The first railway line in Myanmar was built by the British in 1877 from Yangon to Pyay (then known as Prome), 259km to the northwest, on the banks of the Irrawaddy River. There, passengers could join an Irrawaddy Flotilla steamer heading north. The British built a 1,000mm gauge system which today stretches from Dawei in the south to Myitkyina in the north, and east via branch lines to Lashio and Shwe Nyaung.

The Gokteik Viaduct in Shan State, in the early 1900s

In the west there is a poorly built line running down the west bank of the Irrawaddy to Pathein. The Gokteik Viaduct on the line to Lashio, built in 1902 by Pennsylvania Steel of the U.S., is one of the railway wonders of the world, and a must-see for any railway enthusiast visiting Myanmar today.
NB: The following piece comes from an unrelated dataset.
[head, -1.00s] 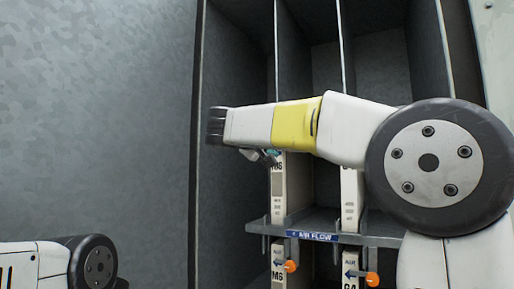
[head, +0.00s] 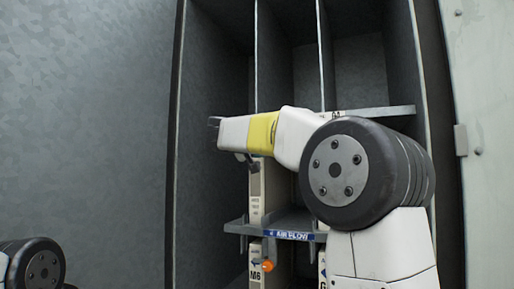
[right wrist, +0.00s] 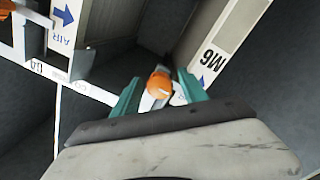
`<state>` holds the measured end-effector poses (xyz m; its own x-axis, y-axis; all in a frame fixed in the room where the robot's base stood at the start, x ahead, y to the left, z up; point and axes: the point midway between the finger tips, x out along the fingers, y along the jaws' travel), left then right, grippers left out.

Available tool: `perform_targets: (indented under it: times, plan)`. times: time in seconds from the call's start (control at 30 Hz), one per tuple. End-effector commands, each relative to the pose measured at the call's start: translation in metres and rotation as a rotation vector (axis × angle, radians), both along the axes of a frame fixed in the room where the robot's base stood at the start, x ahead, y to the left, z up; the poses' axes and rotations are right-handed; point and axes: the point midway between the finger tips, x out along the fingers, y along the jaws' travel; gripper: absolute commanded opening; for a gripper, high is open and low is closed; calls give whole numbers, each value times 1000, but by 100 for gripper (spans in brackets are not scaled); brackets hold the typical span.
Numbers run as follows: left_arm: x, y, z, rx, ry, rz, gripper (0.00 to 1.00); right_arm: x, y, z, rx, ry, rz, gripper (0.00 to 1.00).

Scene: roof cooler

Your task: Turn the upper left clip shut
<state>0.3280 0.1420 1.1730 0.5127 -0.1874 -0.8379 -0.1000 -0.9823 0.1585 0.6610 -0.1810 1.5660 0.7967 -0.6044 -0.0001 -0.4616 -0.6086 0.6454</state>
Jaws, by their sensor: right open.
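An orange clip knob (head: 267,265) sits at the rail below the blue AIR FLOW label, beside the white M6 panel (head: 256,275). In the right wrist view the same orange knob (right wrist: 159,84) appears between the teal fingers of my right gripper (right wrist: 160,93). The fingers are apart and no contact shows; I cannot tell the depth. In the head view my right arm reaches in from the right, its hand above the knob, and its fingers are mostly hidden. Only part of my left arm shows at the lower left; its gripper is out of view.
The tall grey cabinet has upright dividers (head: 262,60), an upper shelf edge (head: 375,111) and a lower rail (head: 240,227). A second orange knob (right wrist: 4,8) shows at the wrist view's corner. A pale door (head: 480,190) stands at the right. Plain grey wall fills the left.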

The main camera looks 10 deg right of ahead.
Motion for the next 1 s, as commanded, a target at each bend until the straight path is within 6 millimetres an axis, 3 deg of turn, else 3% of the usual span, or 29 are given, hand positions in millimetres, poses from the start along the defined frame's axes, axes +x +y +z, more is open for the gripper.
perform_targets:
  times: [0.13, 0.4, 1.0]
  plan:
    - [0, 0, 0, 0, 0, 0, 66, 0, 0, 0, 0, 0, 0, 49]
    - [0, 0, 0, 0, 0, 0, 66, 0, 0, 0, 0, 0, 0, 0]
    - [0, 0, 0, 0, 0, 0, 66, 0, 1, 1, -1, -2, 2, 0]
But Myanma Railways is facing a dilemma. Its network of nearly 8,000km of track is in poor shape. For example, passengers to Mawlamyine (formerly Moulmein), about 160km southeast of Yangon, suffer as carriages bounce on the track. This is due to poor ballasting and the narrow track. Neighboring Indian Railways, which has one of the largest rail networks in the world, uses a broad gauge (1,676mm), and most developed countries use standard gauge (1,435mm).

Many of the locomotives and passenger coaches are old. Not surprisingly, passenger numbers have been falling: from 76 million in 2008 to 46.5 million for the year to March 31, 2018. Neglect and poor maintenance are the proximate causes, together with growing competition from cars and buses.
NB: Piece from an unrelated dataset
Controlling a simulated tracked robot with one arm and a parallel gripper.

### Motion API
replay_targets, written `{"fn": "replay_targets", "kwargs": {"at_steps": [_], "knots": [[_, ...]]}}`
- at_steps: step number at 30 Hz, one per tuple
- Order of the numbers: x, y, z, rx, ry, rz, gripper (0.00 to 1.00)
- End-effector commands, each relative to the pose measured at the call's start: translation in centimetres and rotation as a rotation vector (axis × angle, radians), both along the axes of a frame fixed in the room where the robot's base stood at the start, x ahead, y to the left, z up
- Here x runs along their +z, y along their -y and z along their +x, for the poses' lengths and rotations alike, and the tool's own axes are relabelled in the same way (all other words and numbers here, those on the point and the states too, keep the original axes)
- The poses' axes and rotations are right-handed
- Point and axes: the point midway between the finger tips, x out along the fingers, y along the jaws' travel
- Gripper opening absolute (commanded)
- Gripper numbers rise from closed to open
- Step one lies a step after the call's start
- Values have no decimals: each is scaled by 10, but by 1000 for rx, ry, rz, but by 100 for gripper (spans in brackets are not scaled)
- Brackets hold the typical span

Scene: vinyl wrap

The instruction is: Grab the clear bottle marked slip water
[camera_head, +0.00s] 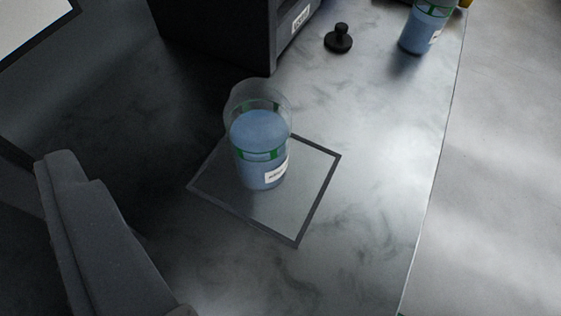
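A clear bottle (261,148) with blue liquid, a green band and a small white label stands upright on a dark-framed square (318,186) near the picture's middle. Its label is too small to read. A second, similar clear bottle (424,26) with blue liquid stands at the upper right, its top cut off by the picture edge; its label is unreadable too. A dark grey part (105,235) at the lower left appears to be mine, perhaps part of my gripper. It is apart from both bottles in the picture. I cannot make out two fingertips.
A dark box (215,35) with a white label stands behind the middle bottle. A small black knob-like object (338,39) sits to its right. The worktop (375,150) is clear right of the square, up to its right edge. A pale panel (30,22) shows at upper left.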

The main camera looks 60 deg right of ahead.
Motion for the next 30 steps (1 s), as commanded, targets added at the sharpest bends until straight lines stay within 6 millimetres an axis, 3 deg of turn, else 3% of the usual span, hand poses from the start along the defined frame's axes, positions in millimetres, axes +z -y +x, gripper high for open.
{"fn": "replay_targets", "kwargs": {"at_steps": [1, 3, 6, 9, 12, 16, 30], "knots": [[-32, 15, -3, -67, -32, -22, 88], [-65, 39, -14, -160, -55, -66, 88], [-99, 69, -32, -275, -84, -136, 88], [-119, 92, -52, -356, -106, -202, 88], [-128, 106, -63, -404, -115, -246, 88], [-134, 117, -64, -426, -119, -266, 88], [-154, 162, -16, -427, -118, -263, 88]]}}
But the underlying reason is that too much of the national budget is spent on the military, which controls its own expenses, while areas such as education, health and railways are poorly funded. Until the military returns to barracks, the outlook for Myanmar's railways is poor. The network may be in poor shape, but it offers an excellent illustration of the difficulties that face Suu Kyi and the NLD government.